Dalam ajaran Islam, transaksi keuangan mencerminkan keseimbangan antara kebutuhan dunia dan kehidupan akhirat. Oleh karena itu, memperkuat prinsip-prinsip perbankan syariah menjadi strategi penting dalam memperkuat sektor keuangan syariah guna mengembangkan ekonomi syariah di Indonesia.

Secara global, kemajuan perbankan syariah ditandai dengan pembentukan Islamic Development Bank (IDB) pada tahun 1975. Badan ini didirikan oleh Organisasi Konferensi Islam dengan tujuan memberikan bantuan keuangan kepada anggotanya yang ingin mendirikan lembaga keuangan syariah, serta mendorong penelitian khususnya dalam bidang ekonomi, keuangan, dan perbankan syariah.

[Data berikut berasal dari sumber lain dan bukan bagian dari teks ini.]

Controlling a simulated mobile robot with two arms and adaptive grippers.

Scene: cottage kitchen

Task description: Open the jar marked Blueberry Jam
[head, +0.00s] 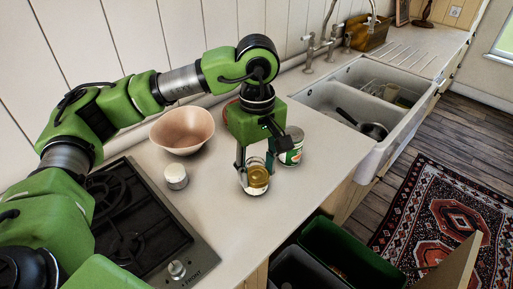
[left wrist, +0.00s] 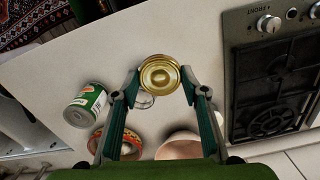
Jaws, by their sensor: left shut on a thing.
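A small glass jar with a gold lid (head: 258,176) is at the counter's front part, below my left gripper. Its lid (left wrist: 160,75) shows round and gold from above in the left wrist view, with a little clear glass (left wrist: 144,100) beside it. No lettering on the jar can be read. My left gripper (head: 256,165) points down over the jar with its fingers around the lid's sides. In the left wrist view the fingertips (left wrist: 159,83) are on either side of the lid, shut on the jar. My right gripper is not in view.
A green-and-white can (head: 292,147) stands close right of the jar. A patterned bowl (left wrist: 115,143) is partly hidden. The hob (head: 125,215) and sink (head: 345,100) flank the counter.

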Indonesia, melalui ICD-Refinitiv Islamic Finance Development Report tahun 2022, mengungkapkan rencana pengembangan perbankan syariah 2020-2025 melibatkan penguatan identitas perbankan syariah, peningkatan sinergi dalam ekosistem ekonomi syariah, dan penguatan dalam perizinan, regulasi, serta pengawasan.

Dalam konteks identitasnya, bank syariah memiliki karakteristik yang esensial, yaitu prinsip tolong-menolong, keadilan, dan kesejahteraan. Menurut Undang-Undang Nomor 21 tahun 2008, tujuan bank syariah adalah untuk mendukung pembangunan nasional dengan meningkatkan aspek keadilan, kesetaraan, dan kesejahteraan bagi seluruh rakyat.

Umer Chapra, seorang ekonom muslim kontemporer, menyatakan bahwa bank syariah memiliki tujuan sosial-ekonomi. Hal ini mengindikasikan bahwa bank syariah tidak hanya fokus pada pencapaian keuntungan semata, melainkan juga mempertimbangkan nilai-nilai Islam serta menjaga kebutuhan keseluruhan masyarakat dalam setiap kegiatannya.

Dengan mengacu pada identitasnya yang esensial, bank syariah sering kali diidentikkan dengan konsep bagi hasil atau sistem tanpa bunga ketika dibicarakan oleh kebanyakan orang.

Konsep ini muncul dari keyakinan bahwa bank konvensional yang menggunakan bunga tidak sejalan dengan ajaran Islam, sehingga diperlukan model perbankan alternatif yang berlandaskan pada prinsip tanpa bunga, yaitu prinsip bagi hasil.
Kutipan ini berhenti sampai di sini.